* What the task requires
All of the material below is to be returned exactly.

--*--

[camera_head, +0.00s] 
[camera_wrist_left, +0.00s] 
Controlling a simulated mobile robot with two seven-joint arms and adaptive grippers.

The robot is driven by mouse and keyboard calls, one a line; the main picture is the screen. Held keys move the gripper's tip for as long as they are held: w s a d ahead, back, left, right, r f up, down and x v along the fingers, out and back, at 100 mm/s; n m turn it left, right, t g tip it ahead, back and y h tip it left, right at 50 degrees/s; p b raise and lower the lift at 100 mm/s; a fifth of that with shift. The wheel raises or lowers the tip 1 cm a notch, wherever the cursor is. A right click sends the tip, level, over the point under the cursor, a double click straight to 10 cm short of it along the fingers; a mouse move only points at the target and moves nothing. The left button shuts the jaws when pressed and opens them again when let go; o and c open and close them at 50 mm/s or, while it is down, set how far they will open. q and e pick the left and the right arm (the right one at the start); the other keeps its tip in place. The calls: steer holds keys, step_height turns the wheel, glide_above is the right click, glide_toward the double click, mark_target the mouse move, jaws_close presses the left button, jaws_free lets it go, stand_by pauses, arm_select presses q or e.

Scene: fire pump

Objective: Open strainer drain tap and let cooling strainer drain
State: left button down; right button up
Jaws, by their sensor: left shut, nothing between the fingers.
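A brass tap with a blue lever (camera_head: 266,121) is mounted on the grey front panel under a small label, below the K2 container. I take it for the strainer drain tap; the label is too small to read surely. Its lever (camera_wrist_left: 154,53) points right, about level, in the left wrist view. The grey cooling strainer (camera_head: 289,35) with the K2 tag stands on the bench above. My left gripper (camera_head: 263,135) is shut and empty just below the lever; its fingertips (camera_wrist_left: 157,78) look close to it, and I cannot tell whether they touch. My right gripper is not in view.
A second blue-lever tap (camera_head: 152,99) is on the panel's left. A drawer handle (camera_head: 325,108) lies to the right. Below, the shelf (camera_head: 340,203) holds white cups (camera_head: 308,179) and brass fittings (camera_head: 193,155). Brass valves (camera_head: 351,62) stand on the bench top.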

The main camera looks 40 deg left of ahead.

--*--

* Solution
[camera_head, +0.00s] 
[camera_wrist_left, +0.00s] 
Controlling a simulated mobile robot with two seven-joint arms and adaptive grippers.

The robot is driven by mouse and keyboard calls, one a line; the main picture is the screen. Held keys move the gripper's tip for as long as they are held: w s a d ahead, back, left, right, r f up, down and x v along the fingers, out and back, at 100 mm/s; n m turn it left, right, t g tip it ahead, back and y h tip it left, right at 50 degrees/s; p b raise and lower the lift at 100 mm/s; a fifth of that with shift. The wheel raises or lowers the tip 1 cm a notch, wherever the cursor is. A right click sends the tip, level, over the point under the cursor, a double click straight to 10 cm short of it along the fingers; a mouse move only points at the target and moves nothing. The left button shuts the jaws when pressed and opens them again when let go; o and c open and close them at 50 mm/s or, while it is down, set how far they will open. q and e pick the left and the right arm (the right one at the start); the other keeps its tip in place. The calls: steer holds keys, step_height turns the wheel, glide_above is the right click, glide_toward the double click, mark_target the mouse move, jaws_close presses the left button, jaws_free lets it go, stand_by pauses, arm_select presses q or e.

Scene: fire pump

Objective: Open strainer drain tap and let cooling strainer drain
State: left button down; right button up
Jaws, by their sensor: left shut, nothing between the fingers.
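A brass tap with a blue lever (camera_head: 266,121) is mounted on the grey front panel under a small label, below the K2 container. I take it for the strainer drain tap; the label is too small to read surely. Its lever (camera_wrist_left: 154,53) points right, about level, in the left wrist view. The grey cooling strainer (camera_head: 289,35) with the K2 tag stands on the bench above. My left gripper (camera_head: 263,135) is shut and empty just below the lever; its fingertips (camera_wrist_left: 157,78) look close to it, and I cannot tell whether they touch. My right gripper is not in view.
A second blue-lever tap (camera_head: 152,99) is on the panel's left. A drawer handle (camera_head: 325,108) lies to the right. Below, the shelf (camera_head: 340,203) holds white cups (camera_head: 308,179) and brass fittings (camera_head: 193,155). Brass valves (camera_head: 351,62) stand on the bench top.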

The main camera looks 40 deg left of ahead.

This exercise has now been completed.